Ketujuh: Anda dimotivasi untuk dapat melakukan MLM di waktu luang sesuai kontrol anda sendiri karena sebagai sebuah bisnis, MLM menawarkan fleksibilitas dan kebebasan mengatur waktu. Beberapa jam seminggu dapat menghasilkan tambahan pendapatan yang besar dan dapat berkembang menjadi sangat besar sehingga kita tidak perlu lagi bekerja yang lain. Perlu dipikirkan kembali bahwa pengalaman puluhan tahun yang melibatkan jutaan manusia telah menunjukkan bahwa mencari uang lewat MLM menuntut pengorbanan waktu yang luar biasa serta ketrampilan dan ketabahan yang tinggi. Selain dari kerja keras dan bakat, MLM juga jelas-jelas menggerogoti lebih banyak wilayah kehidupan pribadi dan lebih banyak waktu. Dalam MLM, semua orang dianggap prospek. Setiap waktu di luar tidur adalah potensi untuk memasarkan. Tidak ada batas untuk tempat, orang, maupun waktu. Akibatnya, tidak ada lagi tempat bebas atau waktu luang begitu seseorang bergabung dengan MLM. Di balik selubung mendapatkan uang secara mandiri dan dilakukan di waktu luang, sistem MLM akhirnya mengendalikan dan mendominasi kehidupan seseorang dan menuntut penyesuaian yang ketat pada program-programnya. Inilah yang menjadi penyebab utama mengapa begitu banyak orang tenggelam begitu dalam dan akhirnya menjadi tergantung sepenuhnya kepada MLM. Mereka menjadi terasing dan meninggalkan cara interaksi yang lain.

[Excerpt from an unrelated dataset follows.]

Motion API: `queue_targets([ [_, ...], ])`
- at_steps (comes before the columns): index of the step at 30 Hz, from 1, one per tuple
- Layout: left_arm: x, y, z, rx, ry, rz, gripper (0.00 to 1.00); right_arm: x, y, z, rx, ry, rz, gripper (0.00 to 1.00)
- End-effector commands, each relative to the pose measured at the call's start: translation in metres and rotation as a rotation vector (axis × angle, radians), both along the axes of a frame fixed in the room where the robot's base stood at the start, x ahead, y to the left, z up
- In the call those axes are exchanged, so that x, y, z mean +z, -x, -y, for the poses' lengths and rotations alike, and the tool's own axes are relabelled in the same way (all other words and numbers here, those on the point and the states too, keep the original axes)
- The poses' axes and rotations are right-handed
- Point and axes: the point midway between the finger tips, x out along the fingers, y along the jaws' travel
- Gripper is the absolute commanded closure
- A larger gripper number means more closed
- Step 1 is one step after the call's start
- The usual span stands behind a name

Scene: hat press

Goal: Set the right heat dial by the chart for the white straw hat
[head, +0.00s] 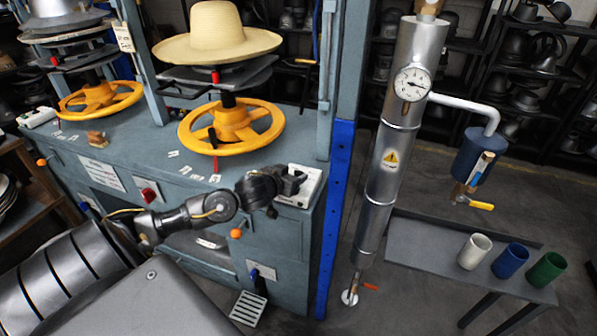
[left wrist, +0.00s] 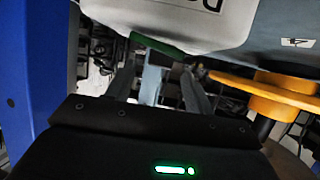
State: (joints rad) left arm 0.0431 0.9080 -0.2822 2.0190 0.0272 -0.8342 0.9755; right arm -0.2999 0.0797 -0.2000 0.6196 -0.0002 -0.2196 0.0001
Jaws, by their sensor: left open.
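A pale yellow straw hat (head: 217,35) sits on the right press, above its yellow handwheel (head: 233,125). A white box (head: 302,186) stands on the bench's right front corner; its dial face and setting cannot be made out. My left gripper (head: 290,184) is at this box, partly covering it. In the left wrist view the open fingers (left wrist: 160,88) have no object visible between them. A pale housing (left wrist: 190,22) with partly cut-off, upside-down lettering and a green strip (left wrist: 160,46) are just beyond the fingertips. I cannot identify the chart for certain. My right gripper is out of view.
A blue post (head: 335,215) and a silver steam pipe with a gauge (head: 412,84) stand right of the bench. White, blue and green cups (head: 511,260) stand on a side shelf. Small white number cards (head: 185,169) lie on the bench front.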

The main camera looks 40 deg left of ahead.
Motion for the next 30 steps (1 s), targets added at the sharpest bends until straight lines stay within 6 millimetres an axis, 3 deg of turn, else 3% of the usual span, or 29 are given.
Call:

Kedelapan: MLM dianggap bisnis baru yang positif dan suportif mendukung yang memperkuat jiwa manusia dan kebebasan pribadi. Perlu dicamkan kembali bahwa MLM sebagian besar berjalan karena adanya ketakutan. Cara perekrutan selalu menyebutkan ramalan akan runtuhnya model-model distribusi yang lain, runtuhnya kekokohan ekonomi Amerika, dan sedikitnya kesempatan di bidang lain (profesi atau jasa). Profesi, perdagangan, dan usaha konvensional terus-menerus dikecilkan artinya dan diremehkan karena tidak menjanjikan “penghasilan tak terbatas”. Menjadi karyawan adalah sama dengan perbudakan bagi mereka yang “kalah”. MLM dinyatakan sebagai tumpuan terbaik terakhir bagi banyak orang. Pendekatan ini, selain menyesatkan kerapkali juga menimbulkan dampak menurunkan semangat bagi orang yang ingin meraih kesuksesan sesuai visinya sendiri tentang sukses dan kebahagiaan. Sebuah bisnis yang sehat tidak akan menunjukkan keunggulannya dengan menyajikan ramalan-ramalan buruk dan peringatan-peringatan menakutkan.

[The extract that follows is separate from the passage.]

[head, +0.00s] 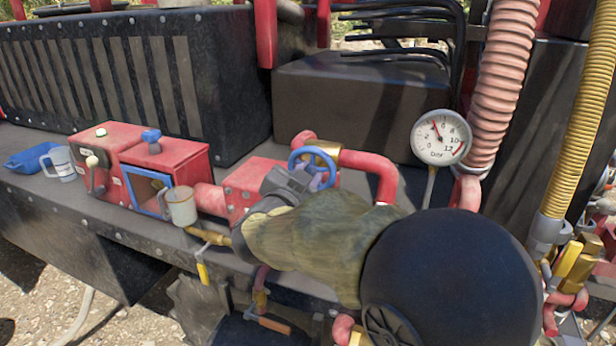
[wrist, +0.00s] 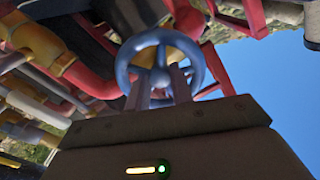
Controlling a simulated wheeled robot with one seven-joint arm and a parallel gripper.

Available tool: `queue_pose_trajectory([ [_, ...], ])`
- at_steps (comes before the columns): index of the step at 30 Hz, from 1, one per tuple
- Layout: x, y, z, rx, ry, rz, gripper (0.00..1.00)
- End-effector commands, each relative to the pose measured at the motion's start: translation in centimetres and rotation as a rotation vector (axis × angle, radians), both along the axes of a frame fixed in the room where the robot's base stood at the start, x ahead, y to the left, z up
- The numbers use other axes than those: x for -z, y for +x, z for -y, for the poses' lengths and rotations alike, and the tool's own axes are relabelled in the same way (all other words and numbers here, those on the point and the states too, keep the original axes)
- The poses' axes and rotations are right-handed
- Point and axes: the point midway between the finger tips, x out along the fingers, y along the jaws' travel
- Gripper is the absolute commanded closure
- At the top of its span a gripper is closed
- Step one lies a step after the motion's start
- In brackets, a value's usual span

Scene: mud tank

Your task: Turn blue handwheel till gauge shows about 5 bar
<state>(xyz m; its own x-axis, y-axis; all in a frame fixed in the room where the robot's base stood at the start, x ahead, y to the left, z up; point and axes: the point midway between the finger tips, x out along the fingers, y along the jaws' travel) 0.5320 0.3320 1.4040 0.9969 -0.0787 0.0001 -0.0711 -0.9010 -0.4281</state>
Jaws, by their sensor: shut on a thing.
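The blue handwheel (head: 306,152) stands on the red pipework at the middle of the head view. In the wrist view, the handwheel (wrist: 160,58) faces me, with its ring and hub in plain sight. My gripper (head: 300,181) is at the wheel's near side and shut on it. In the wrist view, the two fingers of my gripper (wrist: 160,84) reach up to the lower part of the wheel. The exact contact is partly hidden. The round white gauge (head: 441,137) stands right of the wheel; its needle points up and slightly left, seemingly between 4 and 6, though the numbers are small.
A red box with a blue-framed opening (head: 165,160), a grey mug (head: 181,206), another mug (head: 60,164) and a blue tray (head: 30,157) stand on the ledge to the left. A red pipe (head: 375,165) runs behind the wheel. A ribbed pink hose (head: 500,80) rises right of the gauge.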

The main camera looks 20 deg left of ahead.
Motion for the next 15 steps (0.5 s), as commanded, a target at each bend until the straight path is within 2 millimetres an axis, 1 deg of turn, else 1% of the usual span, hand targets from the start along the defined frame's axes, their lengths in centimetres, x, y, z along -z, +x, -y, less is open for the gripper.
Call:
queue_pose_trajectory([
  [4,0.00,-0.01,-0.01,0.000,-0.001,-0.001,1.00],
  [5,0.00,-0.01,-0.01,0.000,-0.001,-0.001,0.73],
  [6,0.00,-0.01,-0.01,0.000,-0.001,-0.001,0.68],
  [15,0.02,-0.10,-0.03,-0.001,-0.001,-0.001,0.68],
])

Kesembilan: MLM merupakan pilihan terbaik untuk memiliki bisnis sendiri dan mendapatkan kemandirian ekonomi yang nyata. Perlu dipertimbangkan kembali secara masak bahwa MLM bukanlah self-employment (usaha mempekerjakan sendiri) yang sejati. “Memiliki” keanggotaan distributor MLM hanyalah ilusi. Beberapa perusahaan MLM melarang anggotanya memiliki keanggotaan MLM lain. Hampir semua kontrak MLM memungkinkan dilakukannya pemutusan keanggotaan dengan gampang dan cepat. Selain dari putus kontrak, downline dapat diambil alih dengan berbagai alasan. Keikutsertaan dalam MLM menuntut orang untuk meniru model yang ada secara ketat, bukannya kemandirian dan individualitas. Distributor MLM bukanlah pengusaha (enterpreneur), namun hanya pengikut pada sebuah sistem hirarki yang rumit di mana mereka hanya punya sedikit kendali.

Kesepuluh: MLM sering menolak dianggap sebagai program piramid karena adanya produk (barang) yang dijual dan bukan money game.

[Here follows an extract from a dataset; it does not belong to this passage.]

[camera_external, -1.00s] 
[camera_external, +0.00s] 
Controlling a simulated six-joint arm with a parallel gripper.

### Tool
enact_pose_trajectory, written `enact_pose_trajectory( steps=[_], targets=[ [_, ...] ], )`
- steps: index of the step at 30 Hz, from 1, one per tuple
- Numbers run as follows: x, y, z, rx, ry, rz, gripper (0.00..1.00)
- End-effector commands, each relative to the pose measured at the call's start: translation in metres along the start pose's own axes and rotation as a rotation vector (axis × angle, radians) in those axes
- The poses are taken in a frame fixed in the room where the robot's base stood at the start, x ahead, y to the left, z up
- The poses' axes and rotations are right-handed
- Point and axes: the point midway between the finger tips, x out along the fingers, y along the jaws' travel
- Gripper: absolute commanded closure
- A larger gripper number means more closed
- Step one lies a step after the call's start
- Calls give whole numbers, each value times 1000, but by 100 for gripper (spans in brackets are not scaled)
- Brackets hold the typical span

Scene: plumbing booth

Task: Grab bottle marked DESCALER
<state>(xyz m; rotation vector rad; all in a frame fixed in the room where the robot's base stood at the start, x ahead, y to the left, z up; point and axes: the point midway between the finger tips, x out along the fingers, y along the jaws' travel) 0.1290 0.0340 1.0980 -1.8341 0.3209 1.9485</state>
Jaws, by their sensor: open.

Perlu diamati bahwa penjualan produk sama sekali bukan penangkal bagi MLM untuk lolos dari undang-undang anti program piramid, juga bukan jawaban atas tuduhan tentang praktek perdagangan yang tidak sehat (unfair) sebagaimana dinyatakan dalam undang-undang negara bagian maupun federal di Amerika. MLM bisa menjadi bisnis yang legal jika sudah memenuhi prasyarat tertentu yang sudah ditetapkan oleh FTC (Federal Trade Commission) dan Jaksa Agung negara bagian. Banyak MLM jelas-jelas melanggar ketentuan tersebut dan sementara ini tetap beroperasi karena belum ada yang menuntut.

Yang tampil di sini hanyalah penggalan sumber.